** start Data lines **

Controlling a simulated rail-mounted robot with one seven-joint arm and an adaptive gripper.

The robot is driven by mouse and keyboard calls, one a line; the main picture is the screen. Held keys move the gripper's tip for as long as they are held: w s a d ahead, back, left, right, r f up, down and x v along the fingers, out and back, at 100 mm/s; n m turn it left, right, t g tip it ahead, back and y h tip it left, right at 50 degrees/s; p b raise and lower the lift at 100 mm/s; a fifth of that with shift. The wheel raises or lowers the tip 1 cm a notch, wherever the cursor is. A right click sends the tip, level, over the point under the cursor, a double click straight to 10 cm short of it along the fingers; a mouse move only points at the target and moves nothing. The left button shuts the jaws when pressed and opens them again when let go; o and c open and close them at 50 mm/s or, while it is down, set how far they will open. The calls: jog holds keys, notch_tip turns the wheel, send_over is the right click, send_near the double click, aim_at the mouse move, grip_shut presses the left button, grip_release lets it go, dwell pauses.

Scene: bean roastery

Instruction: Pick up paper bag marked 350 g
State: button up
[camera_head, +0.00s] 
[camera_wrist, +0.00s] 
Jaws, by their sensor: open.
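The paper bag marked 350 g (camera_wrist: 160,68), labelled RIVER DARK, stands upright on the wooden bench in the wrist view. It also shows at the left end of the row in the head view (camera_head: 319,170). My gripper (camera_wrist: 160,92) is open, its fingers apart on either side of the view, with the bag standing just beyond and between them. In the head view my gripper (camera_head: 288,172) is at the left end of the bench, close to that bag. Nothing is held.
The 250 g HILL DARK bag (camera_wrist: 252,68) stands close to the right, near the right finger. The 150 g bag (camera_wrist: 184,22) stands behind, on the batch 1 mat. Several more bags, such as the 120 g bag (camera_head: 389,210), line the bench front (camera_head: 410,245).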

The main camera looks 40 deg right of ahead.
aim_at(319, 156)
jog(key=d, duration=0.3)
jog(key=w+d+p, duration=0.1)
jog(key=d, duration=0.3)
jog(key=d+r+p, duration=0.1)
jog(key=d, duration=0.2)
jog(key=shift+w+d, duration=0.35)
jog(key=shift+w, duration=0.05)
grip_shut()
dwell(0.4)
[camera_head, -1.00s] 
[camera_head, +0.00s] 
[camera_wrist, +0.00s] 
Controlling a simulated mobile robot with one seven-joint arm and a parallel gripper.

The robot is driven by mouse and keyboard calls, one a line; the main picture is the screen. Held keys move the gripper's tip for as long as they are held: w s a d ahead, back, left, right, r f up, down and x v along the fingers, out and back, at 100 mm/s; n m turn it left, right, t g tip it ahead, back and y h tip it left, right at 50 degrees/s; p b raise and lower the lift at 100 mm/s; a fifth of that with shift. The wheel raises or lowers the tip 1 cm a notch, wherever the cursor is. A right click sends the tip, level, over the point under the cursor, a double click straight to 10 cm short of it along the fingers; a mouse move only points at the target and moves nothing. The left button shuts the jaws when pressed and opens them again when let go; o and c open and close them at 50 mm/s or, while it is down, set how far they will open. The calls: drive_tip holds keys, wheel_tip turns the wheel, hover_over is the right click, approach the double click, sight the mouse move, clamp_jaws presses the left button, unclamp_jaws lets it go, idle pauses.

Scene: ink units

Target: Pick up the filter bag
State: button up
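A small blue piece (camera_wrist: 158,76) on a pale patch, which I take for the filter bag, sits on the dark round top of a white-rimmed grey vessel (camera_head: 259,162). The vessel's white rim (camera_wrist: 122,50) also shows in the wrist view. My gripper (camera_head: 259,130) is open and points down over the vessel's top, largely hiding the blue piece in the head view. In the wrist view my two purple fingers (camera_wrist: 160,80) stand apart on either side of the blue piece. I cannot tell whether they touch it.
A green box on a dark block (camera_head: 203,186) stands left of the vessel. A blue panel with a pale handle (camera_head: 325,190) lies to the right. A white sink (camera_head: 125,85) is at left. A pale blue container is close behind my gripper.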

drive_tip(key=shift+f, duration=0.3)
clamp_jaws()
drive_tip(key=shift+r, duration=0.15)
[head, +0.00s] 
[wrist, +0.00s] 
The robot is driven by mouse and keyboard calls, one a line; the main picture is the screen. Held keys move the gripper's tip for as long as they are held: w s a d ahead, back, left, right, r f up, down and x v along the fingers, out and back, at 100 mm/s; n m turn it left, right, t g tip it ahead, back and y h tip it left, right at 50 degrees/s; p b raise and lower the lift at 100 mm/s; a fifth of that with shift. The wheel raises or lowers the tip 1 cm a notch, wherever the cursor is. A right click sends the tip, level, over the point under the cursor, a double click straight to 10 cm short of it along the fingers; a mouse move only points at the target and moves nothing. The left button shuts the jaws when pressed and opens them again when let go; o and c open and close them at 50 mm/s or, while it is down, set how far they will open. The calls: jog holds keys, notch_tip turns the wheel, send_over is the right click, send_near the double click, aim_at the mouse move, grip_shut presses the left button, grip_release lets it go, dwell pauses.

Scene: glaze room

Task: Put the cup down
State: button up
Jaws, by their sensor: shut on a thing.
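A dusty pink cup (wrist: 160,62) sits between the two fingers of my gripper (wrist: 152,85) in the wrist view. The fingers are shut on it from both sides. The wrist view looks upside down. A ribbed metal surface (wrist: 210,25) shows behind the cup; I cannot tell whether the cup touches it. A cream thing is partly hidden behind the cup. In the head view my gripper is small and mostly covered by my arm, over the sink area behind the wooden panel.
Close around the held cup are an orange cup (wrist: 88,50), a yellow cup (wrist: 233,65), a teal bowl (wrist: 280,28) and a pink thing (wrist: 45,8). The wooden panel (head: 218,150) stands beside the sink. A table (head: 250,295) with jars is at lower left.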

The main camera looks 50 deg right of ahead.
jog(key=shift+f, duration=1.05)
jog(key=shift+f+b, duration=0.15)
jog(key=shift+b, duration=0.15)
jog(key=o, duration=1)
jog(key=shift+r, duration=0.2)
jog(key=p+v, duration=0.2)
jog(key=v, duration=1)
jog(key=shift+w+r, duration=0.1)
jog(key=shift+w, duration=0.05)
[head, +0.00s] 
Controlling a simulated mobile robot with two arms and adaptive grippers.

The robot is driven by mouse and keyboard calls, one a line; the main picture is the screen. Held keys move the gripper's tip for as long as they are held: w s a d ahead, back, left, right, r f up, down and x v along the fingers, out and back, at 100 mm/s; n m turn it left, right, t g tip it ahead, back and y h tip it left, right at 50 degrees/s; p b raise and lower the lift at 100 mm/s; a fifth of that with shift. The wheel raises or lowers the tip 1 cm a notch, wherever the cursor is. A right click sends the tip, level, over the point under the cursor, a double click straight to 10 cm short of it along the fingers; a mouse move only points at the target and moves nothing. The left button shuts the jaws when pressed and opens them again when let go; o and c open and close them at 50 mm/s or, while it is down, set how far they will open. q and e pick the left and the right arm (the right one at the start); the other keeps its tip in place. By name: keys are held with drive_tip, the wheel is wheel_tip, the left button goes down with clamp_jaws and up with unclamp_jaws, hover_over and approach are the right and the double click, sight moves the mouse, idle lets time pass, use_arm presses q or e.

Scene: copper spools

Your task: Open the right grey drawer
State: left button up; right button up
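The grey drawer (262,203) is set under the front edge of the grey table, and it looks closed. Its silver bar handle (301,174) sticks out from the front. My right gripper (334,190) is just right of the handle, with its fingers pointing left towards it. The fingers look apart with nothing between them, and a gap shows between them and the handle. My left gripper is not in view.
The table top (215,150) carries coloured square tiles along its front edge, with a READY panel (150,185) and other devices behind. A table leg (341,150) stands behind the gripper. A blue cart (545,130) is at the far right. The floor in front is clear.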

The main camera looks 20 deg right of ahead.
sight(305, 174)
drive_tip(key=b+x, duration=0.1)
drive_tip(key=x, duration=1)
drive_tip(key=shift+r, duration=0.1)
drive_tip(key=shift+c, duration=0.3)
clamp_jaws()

** end Data lines **

= Exercise aim =
Print all of the entries again, exactly as written.

= Result of this exercise =
Controlling a simulated rail-mounted robot with one seven-joint arm and an adaptive gripper.

The robot is driven by mouse and keyboard calls, one a line; the main picture is the screen. Held keys move the gripper's tip for as long as they are held: w s a d ahead, back, left, right, r f up, down and x v along the fingers, out and back, at 100 mm/s; n m turn it left, right, t g tip it ahead, back and y h tip it left, right at 50 degrees/s; p b raise and lower the lift at 100 mm/s; a fifth of that with shift. The wheel raises or lowers the tip 1 cm a notch, wherever the cursor is. A right click sends the tip, level, over the point under the cursor, a double click straight to 10 cm short of it along the fingers; a mouse move only points at the target and moves nothing. The left button shuts the jaws when pressed and opens them again when let go; o and c open and close them at 50 mm/s or, while it is down, set how far they will open. The calls: jog holds keys, notch_tip turns the wheel, send_over is the right click, send_near the double click, aim_at the mouse move, grip_shut presses the left button, grip_release lets it go, dwell pauses.

Scene: bean roastery

Instruction: Pick up paper bag marked 350 g
State: button up
[camera_head, +0.00s] 
[camera_wrist, +0.00s] 
Jaws, by their sensor: open.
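The paper bag marked 350 g (camera_wrist: 160,68), labelled RIVER DARK, stands upright on the wooden bench in the wrist view. It also shows at the left end of the row in the head view (camera_head: 319,170). My gripper (camera_wrist: 160,92) is open, its fingers apart on either side of the view, with the bag standing just beyond and between them. In the head view my gripper (camera_head: 288,172) is at the left end of the bench, close to that bag. Nothing is held.
The 250 g HILL DARK bag (camera_wrist: 252,68) stands close to the right, near the right finger. The 150 g bag (camera_wrist: 184,22) stands behind, on the batch 1 mat. Several more bags, such as the 120 g bag (camera_head: 389,210), line the bench front (camera_head: 410,245).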

The main camera looks 40 deg right of ahead.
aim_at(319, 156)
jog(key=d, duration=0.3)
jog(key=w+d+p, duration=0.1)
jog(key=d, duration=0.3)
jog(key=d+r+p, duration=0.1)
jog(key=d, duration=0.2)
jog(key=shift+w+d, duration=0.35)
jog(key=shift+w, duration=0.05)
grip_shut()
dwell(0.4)
[camera_head, -1.00s] 
[camera_head, +0.00s] 
[camera_wrist, +0.00s] 
Controlling a simulated mobile robot with one seven-joint arm and a parallel gripper.

The robot is driven by mouse and keyboard calls, one a line; the main picture is the screen. Held keys move the gripper's tip for as long as they are held: w s a d ahead, back, left, right, r f up, down and x v along the fingers, out and back, at 100 mm/s; n m turn it left, right, t g tip it ahead, back and y h tip it left, right at 50 degrees/s; p b raise and lower the lift at 100 mm/s; a fifth of that with shift. The wheel raises or lowers the tip 1 cm a notch, wherever the cursor is. A right click sends the tip, level, over the point under the cursor, a double click straight to 10 cm short of it along the fingers; a mouse move only points at the target and moves nothing. The left button shuts the jaws when pressed and opens them again when let go; o and c open and close them at 50 mm/s or, while it is down, set how far they will open. The calls: drive_tip holds keys, wheel_tip turns the wheel, hover_over is the right click, approach the double click, sight the mouse move, clamp_jaws presses the left button, unclamp_jaws lets it go, idle pauses.

Scene: ink units

Target: Pick up the filter bag
State: button up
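A small blue piece (camera_wrist: 158,76) on a pale patch, which I take for the filter bag, sits on the dark round top of a white-rimmed grey vessel (camera_head: 259,162). The vessel's white rim (camera_wrist: 122,50) also shows in the wrist view. My gripper (camera_head: 259,130) is open and points down over the vessel's top, largely hiding the blue piece in the head view. In the wrist view my two purple fingers (camera_wrist: 160,80) stand apart on either side of the blue piece. I cannot tell whether they touch it.
A green box on a dark block (camera_head: 203,186) stands left of the vessel. A blue panel with a pale handle (camera_head: 325,190) lies to the right. A white sink (camera_head: 125,85) is at left. A pale blue container is close behind my gripper.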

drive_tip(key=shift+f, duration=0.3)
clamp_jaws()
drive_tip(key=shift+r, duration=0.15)
[head, +0.00s] 
[wrist, +0.00s] 
The robot is driven by mouse and keyboard calls, one a line; the main picture is the screen. Held keys move the gripper's tip for as long as they are held: w s a d ahead, back, left, right, r f up, down and x v along the fingers, out and back, at 100 mm/s; n m turn it left, right, t g tip it ahead, back and y h tip it left, right at 50 degrees/s; p b raise and lower the lift at 100 mm/s; a fifth of that with shift. The wheel raises or lowers the tip 1 cm a notch, wherever the cursor is. A right click sends the tip, level, over the point under the cursor, a double click straight to 10 cm short of it along the fingers; a mouse move only points at the target and moves nothing. The left button shuts the jaws when pressed and opens them again when let go; o and c open and close them at 50 mm/s or, while it is down, set how far they will open. The calls: jog holds keys, notch_tip turns the wheel, send_over is the right click, send_near the double click, aim_at the mouse move, grip_shut presses the left button, grip_release lets it go, dwell pauses.

Scene: glaze room

Task: Put the cup down
State: button up
Jaws, by their sensor: shut on a thing.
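A dusty pink cup (wrist: 160,62) sits between the two fingers of my gripper (wrist: 152,85) in the wrist view. The fingers are shut on it from both sides. The wrist view looks upside down. A ribbed metal surface (wrist: 210,25) shows behind the cup; I cannot tell whether the cup touches it. A cream thing is partly hidden behind the cup. In the head view my gripper is small and mostly covered by my arm, over the sink area behind the wooden panel.
Close around the held cup are an orange cup (wrist: 88,50), a yellow cup (wrist: 233,65), a teal bowl (wrist: 280,28) and a pink thing (wrist: 45,8). The wooden panel (head: 218,150) stands beside the sink. A table (head: 250,295) with jars is at lower left.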

The main camera looks 50 deg right of ahead.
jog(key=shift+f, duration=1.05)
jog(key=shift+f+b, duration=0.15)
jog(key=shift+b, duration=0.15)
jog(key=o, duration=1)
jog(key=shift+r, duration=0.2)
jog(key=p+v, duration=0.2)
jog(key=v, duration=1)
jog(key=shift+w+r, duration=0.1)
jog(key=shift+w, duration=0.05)
[head, +0.00s] 
Controlling a simulated mobile robot with two arms and adaptive grippers.

The robot is driven by mouse and keyboard calls, one a line; the main picture is the screen. Held keys move the gripper's tip for as long as they are held: w s a d ahead, back, left, right, r f up, down and x v along the fingers, out and back, at 100 mm/s; n m turn it left, right, t g tip it ahead, back and y h tip it left, right at 50 degrees/s; p b raise and lower the lift at 100 mm/s; a fifth of that with shift. The wheel raises or lowers the tip 1 cm a notch, wherever the cursor is. A right click sends the tip, level, over the point under the cursor, a double click straight to 10 cm short of it along the fingers; a mouse move only points at the target and moves nothing. The left button shuts the jaws when pressed and opens them again when let go; o and c open and close them at 50 mm/s or, while it is down, set how far they will open. q and e pick the left and the right arm (the right one at the start); the other keeps its tip in place. By name: keys are held with drive_tip, the wheel is wheel_tip, the left button goes down with clamp_jaws and up with unclamp_jaws, hover_over and approach are the right and the double click, sight moves the mouse, idle lets time pass, use_arm presses q or e.

Scene: copper spools

Your task: Open the right grey drawer
State: left button up; right button up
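The grey drawer (262,203) is set under the front edge of the grey table, and it looks closed. Its silver bar handle (301,174) sticks out from the front. My right gripper (334,190) is just right of the handle, with its fingers pointing left towards it. The fingers look apart with nothing between them, and a gap shows between them and the handle. My left gripper is not in view.
The table top (215,150) carries coloured square tiles along its front edge, with a READY panel (150,185) and other devices behind. A table leg (341,150) stands behind the gripper. A blue cart (545,130) is at the far right. The floor in front is clear.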

The main camera looks 20 deg right of ahead.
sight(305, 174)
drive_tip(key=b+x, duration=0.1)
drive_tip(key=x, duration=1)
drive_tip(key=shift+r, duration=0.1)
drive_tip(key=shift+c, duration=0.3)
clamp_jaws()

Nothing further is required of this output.